HDP’nin kongresini gerçekleştirdiğini, katılım yüksek olduğunu ve protokolün güçlü olduğunu söyledim. Yeni ve eski eşbaşkanlara çok selam söyledi ve yüksek başarılarını diledi. O da ‘Parti (HDP) demokratik kurumlar arasında en güçlü olan kurumdur sanırım. Parti emekle güçlenir. Emek vererek güçlenir. Lafla güçlenmez. Benim durumumu görüyorsun değil mi? Ben 50 yıldır emek veriyorum. Kim ailesi için, kendisi için, akrabaları için kurumlarda yer alıp değerleri kullanırsa, bunu duyarsam asla affetmem. Bu halk çok büyük bedeller ödedi. Herkes bu halk için mücadele etsin. Sadece Kürtler için değil, burada birçok halk var. Bütün halklar birleşirse güç olursunuz. Çözüm de bu şekilde gelir. Ben bu yaşımda gece gündüz çalışıyorum. Çözüm yolları arıyorum. Kendim için bir şey yapmıyorum. Ama biz bu halka bir söz verdik. Bu halk o kadar bedel ödedi. 50 senedir emek veriyoruz, değerler var. Çok bedeller ödedik. Eğer birlik olup güçlü olursanız büyük sorunu da çözersiniz. Kimse gelip size sorun çözmez. Esas çözüm gücü sizsiniz. Parti şahsiyetlerin malı değildir. Kişilerin de değildir' dedi. Bu değerlendirmeleriyle partiyi yakından takip ettiğini anladım.
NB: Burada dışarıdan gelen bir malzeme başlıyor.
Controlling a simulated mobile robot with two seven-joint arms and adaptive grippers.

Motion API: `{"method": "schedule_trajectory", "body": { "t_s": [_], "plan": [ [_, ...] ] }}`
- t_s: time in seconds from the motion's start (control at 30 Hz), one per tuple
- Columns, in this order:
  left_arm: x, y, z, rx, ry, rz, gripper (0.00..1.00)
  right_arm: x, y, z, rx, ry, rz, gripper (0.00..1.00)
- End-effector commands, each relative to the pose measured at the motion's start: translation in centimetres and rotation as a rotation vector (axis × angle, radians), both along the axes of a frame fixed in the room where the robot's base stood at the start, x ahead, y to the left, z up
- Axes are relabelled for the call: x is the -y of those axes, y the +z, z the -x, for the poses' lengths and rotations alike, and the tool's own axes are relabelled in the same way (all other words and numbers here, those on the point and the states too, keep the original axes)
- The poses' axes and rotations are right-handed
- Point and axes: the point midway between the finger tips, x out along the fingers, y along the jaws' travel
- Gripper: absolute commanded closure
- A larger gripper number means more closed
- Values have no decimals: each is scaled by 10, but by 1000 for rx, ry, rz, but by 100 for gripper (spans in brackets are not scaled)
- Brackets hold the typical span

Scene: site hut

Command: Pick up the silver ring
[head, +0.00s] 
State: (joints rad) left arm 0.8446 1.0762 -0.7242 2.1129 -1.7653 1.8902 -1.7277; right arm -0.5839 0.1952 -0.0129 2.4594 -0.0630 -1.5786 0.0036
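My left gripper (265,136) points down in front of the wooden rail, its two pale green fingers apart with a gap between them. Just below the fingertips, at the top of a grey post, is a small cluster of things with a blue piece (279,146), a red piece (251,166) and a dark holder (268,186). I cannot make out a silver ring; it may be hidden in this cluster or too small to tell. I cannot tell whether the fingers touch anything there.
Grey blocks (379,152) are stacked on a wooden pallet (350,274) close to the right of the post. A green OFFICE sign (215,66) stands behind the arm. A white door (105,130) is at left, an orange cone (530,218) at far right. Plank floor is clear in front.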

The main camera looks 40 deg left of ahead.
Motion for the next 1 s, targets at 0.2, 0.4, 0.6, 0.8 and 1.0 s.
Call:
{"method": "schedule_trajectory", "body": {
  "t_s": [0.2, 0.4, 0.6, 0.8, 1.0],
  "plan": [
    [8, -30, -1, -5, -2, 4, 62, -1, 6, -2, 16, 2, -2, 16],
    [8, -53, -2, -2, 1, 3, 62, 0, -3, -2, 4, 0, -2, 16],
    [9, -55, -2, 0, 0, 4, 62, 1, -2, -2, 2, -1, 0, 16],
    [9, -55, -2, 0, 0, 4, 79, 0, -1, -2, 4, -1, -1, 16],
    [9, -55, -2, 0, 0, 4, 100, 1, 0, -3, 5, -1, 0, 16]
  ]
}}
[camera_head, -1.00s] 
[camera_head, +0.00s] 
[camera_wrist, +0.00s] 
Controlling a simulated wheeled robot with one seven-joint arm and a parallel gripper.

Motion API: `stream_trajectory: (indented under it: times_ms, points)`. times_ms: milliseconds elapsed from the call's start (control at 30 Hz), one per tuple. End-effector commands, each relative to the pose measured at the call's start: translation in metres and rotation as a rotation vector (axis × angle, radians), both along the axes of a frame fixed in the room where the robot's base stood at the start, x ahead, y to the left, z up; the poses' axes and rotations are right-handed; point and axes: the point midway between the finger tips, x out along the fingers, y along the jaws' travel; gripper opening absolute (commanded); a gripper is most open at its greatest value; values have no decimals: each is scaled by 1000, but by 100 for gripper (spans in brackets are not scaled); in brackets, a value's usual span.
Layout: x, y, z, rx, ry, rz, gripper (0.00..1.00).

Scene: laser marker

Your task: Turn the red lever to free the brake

KUZEY SURİYE İÇİN ÖNEMLİ DEĞERLENDİRMELER

Suriye ile ilgili yorumlar yaptı. Rojava’da Arap aşiretleri var. Başkan ‘Hepsine çok selam ve hürmetlerimi söylersin. Yine orada kurumda çalışanlara çok selam ve hürmetlerimi söylersin. Rojava’da emek verenler çok değerlidir. Çalışmalarından dolayı onları kutluyorum. Kutsal bir çalışma yürütüyorlar. Başarılar diliyorum onlara. Türkiye bir Amerika’nın yanında, bir Rusya’nın yanında. Bu çözüm değil. Çare olamaz. Çözüm çare şudur; Rojava’daki güçlerin, Suriye’nin bütünlüğü içinde daha geniş bir şekilde güç olmaları gerekiyor. Bu Suriye’nin bütünlüğü için gereklidir. Rojava’daki oluşum Suriye’nin bütünlüğü içindir. Oradaki oluşumlar Kürtler, Araplar, Ermeniler, Hristiyanlar güç olmazsa yarın Suriye’nin bütünlüğünü de sağlayamazlar. Suriye’deki strateji çok doğrudur ve orada çalışan, emek veren herkese ayrım yapmadan saygı ve selamlarımı iletin’ dedi.

ÜÇÜNCÜ AYAK EMEKLE OLUR

Başkan çözüme ilişkin ise ‘Eğer güç olursan her şeyi çözersin’ dedi. Ben de kendisine, ‘Baskılar yoğun bir şekilde devam ediyor. Dışarıda bir şeyler yapın diyorsun ama Türkiye’de o imkanlar kalmamıştır’ dedim. Başkan, ‘Yine de şunu yapabilirsiniz; kurumlarınızı güçlendirmek zorundasınız. İyi çalışırsanız sonuç alabilirsiniz. İyi çalışmak ne demektir. Şahıslara değil, topluma, halka hizmettir. Mücadele bu şekilde olur. Beni iyi tanıyorsun Mehmet. Bak ben nasıl mücadele verdim biliyorsun. Anama karşı dahi mücadele verdim. 7 yaşındayken karşı çıktım. Sen çok iyi biliyorsun’ dedi. ‘Evet biliyorum. Sen öyle yaptın’ dedim. Başkan, ‘Her şey mücadeleyle, doğru mücadeleyle olur. Güç olmak zorundasın ki bu sorunları çözebilesin. Ortadoğu’daki ve isim koyalım Kürt sorununu bu şekil çözersin. Güç olmazsan kimse sorunu size çözemez. Biz masa diyoruz da Türkiye’deki masa iki ayaklı masadır. Siz üçüncü ayak olmak zorundasınız. Bu neyle olur? Güçle olur. Bunu yaparsanız olur. Emek verirseniz olur. Evet masa gerekiyor. Bu da halka hizmet ve emek vermekle olur’ dedi.

Abdullah Öcalan’ın sağlık durumunun iyi olduğunu söylediğini belirten Mehmet Öcalan “Ben de gördüğüm kadarıyla iyiydi. Sağlığı ve morali de yerindeydi” dedi.